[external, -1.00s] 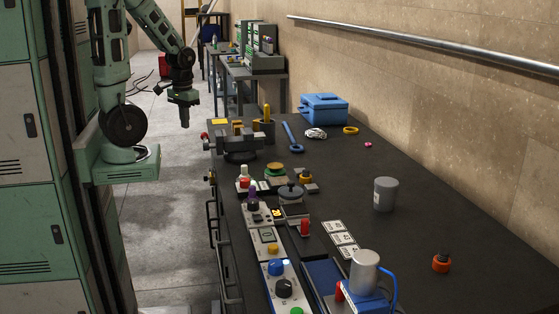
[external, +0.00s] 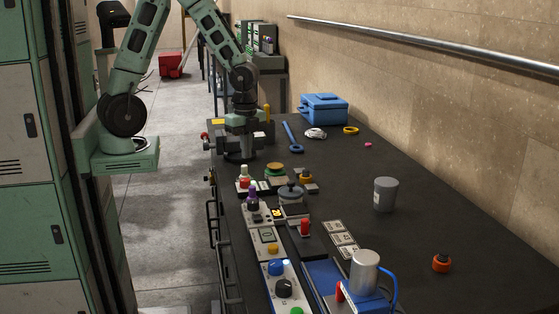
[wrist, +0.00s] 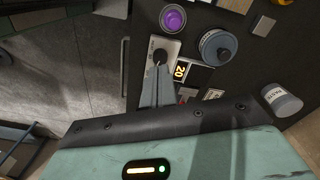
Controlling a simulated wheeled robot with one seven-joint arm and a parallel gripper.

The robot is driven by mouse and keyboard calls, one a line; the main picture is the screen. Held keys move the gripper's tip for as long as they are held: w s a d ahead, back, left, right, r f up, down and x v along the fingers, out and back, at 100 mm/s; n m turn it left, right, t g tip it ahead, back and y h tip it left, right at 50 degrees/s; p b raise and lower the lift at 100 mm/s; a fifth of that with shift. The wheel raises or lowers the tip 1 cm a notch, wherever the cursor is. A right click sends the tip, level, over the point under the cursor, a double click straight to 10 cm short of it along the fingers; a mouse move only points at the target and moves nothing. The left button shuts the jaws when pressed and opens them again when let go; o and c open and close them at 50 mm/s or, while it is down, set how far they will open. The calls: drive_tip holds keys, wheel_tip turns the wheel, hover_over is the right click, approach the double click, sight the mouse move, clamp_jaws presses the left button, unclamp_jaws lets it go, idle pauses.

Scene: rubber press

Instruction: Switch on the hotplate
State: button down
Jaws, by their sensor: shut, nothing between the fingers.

· · ·

Written exercise: Reproduce the data verbatim. Do not carry any picture into the copy.

Written response:
[external, -1.00s] 
[external, +0.00s] 
[wrist, +0.00s] 
Controlling a simulated wheeled robot with one seven-joint arm and a parallel gripper.

The robot is driven by mouse and keyboard calls, one a line; the main picture is the screen. Held keys move the gripper's tip for as long as they are held: w s a d ahead, back, left, right, r f up, down and x v along the fingers, out and back, at 100 mm/s; n m turn it left, right, t g tip it ahead, back and y h tip it left, right at 50 degrees/s; p b raise and lower the lift at 100 mm/s; a fifth of that with shift. The wheel raises or lowers the tip 1 cm a notch, wherever the cursor is. A right click sends the tip, level, over the point under the cursor, a double click straight to 10 cm short of it along the fingers; a mouse move only points at the target and moves nothing. The left button shuts the jaws when pressed and opens them again when let go; o and c open and close them at 50 mm/s or, while it is down, set how far they will open. The calls: drive_tip holds keys, wheel_tip turns the wheel, hover_over is the right click, approach the double click, sight the mouse move, clamp_jaws presses the left button, unclamp_jaws lets it go, idle pauses.

Scene: rubber press

Instruction: Switch on the hotplate
State: button down
Jaws, by their sensor: shut, nothing between the fingers.

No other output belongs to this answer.